Three Sisters Loop: Alder Creek to Obsidian Zone

The Three Sisters Wilderness loop is an epic 50-mile trek through the diverse landscape of the Cascade Range in central Oregon. The trail loops around three of Oregon’s prettiest peaks (South Sister, Middle Sister, and North Sister), and features incredibly scenic landscapes of lava rock, glaciers, volcanoes, lakes, and meadows filled with wildflowers.

This post details our third day of our five day backpacking trip on the Three Sisters Loop. Check out the links below for detailed information on the other sections of the trail.

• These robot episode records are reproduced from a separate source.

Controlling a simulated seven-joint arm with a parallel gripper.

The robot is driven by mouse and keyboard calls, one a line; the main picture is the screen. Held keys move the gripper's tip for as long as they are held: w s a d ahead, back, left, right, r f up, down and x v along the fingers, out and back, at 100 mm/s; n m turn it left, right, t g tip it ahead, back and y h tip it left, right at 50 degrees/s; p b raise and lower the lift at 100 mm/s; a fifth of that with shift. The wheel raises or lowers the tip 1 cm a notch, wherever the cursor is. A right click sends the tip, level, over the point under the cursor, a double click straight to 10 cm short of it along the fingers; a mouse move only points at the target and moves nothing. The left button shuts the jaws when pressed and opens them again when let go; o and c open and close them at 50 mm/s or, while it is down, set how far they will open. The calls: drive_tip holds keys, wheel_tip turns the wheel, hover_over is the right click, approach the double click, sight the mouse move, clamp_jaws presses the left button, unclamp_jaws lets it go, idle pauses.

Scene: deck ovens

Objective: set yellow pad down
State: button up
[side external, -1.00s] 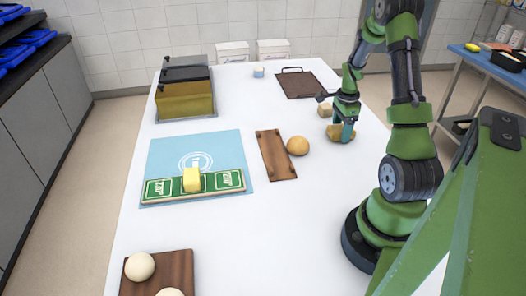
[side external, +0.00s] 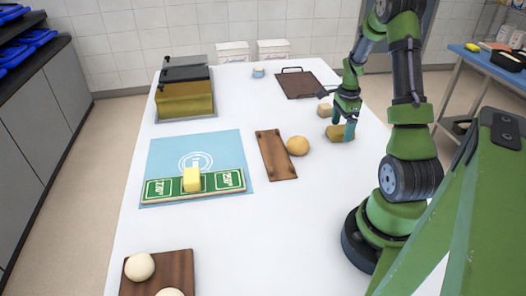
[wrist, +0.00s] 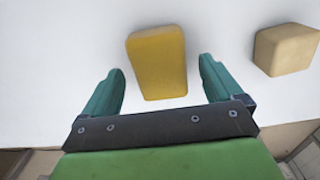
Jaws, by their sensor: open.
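A mustard-yellow pad (side external: 337,132) lies on the white table below my gripper (side external: 345,124). In the wrist view, the yellow pad (wrist: 157,62) lies flat, with white table visible on both sides of it. My gripper (wrist: 161,72) is open there, one teal finger to each side of the pad and apart from it. A paler yellow block (side external: 192,180) rests on the green-and-white marked board (side external: 228,180), well to the left.
A tan block (side external: 324,110) sits close behind the pad; it also shows in the wrist view (wrist: 287,50). A round bun (side external: 298,146) and a brown wooden board (side external: 276,155) are to the left. A dark tray (side external: 297,84) is farther back.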

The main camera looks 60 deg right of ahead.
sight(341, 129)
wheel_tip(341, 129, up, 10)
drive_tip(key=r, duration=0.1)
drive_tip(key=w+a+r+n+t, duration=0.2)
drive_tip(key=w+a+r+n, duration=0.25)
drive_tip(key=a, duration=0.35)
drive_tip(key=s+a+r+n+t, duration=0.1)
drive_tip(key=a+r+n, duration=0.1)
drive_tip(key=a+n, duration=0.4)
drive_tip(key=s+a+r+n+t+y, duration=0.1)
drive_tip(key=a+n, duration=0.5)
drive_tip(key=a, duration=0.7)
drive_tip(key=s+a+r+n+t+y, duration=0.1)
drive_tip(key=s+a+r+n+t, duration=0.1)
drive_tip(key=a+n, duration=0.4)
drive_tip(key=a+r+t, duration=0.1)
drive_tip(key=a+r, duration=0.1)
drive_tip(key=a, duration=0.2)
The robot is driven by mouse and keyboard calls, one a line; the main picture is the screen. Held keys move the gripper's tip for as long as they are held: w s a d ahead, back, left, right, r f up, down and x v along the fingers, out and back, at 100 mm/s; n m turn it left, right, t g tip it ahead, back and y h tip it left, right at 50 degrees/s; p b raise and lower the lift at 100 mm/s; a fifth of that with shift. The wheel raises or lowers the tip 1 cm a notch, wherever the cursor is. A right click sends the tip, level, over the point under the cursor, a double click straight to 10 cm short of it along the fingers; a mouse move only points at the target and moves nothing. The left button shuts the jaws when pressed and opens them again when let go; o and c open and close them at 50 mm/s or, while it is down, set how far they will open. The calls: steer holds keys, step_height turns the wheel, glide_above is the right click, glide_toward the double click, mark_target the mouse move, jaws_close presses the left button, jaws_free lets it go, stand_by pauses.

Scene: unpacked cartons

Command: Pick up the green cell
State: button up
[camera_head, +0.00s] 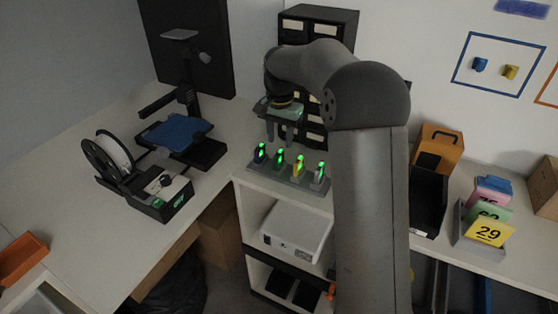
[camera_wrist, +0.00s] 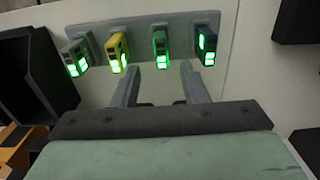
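The green cell (camera_wrist: 161,48) stands in a grey holder (camera_wrist: 89,24) in the wrist view, with lit green marks on its near end. My gripper (camera_wrist: 160,72) is open and empty, its two fingers pointing toward the green cell. The cell appears between and just beyond the fingertips; I cannot tell the exact gap. In the head view, my gripper (camera_head: 280,138) hangs over the holder (camera_head: 290,184), close above the green cell (camera_head: 280,160).
In the wrist view, a yellow cell (camera_wrist: 117,50) stands left of the green one, with a grey cell (camera_wrist: 75,55) further left. A dark blue cell (camera_wrist: 207,43) is on the right. A dark drawer cabinet (camera_head: 319,14) stands behind the holder in the head view.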

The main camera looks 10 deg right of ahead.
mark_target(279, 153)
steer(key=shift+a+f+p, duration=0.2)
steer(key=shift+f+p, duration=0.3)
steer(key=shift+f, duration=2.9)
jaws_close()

If you want to hike this trail yourself, check out our ultimate planning guide to backpacking the Three Sisters Loop for info on permits, wilderness regulations, and sample itineraries.

Day 1: Devils Lake Trailhead to Green Lakes (7.7 miles)

Day 2: Green Lakes to Alder Creek (12.5 miles)

Day 3: Alder Creek to the southern border of the Obsidian Limited Entry Zone (12.2 miles)

Day 4: Obsidian Zone to Mesa Creek (8.2 miles)

Day 5: Mesa Creek to Devils Lake Trailhead (6.3 miles)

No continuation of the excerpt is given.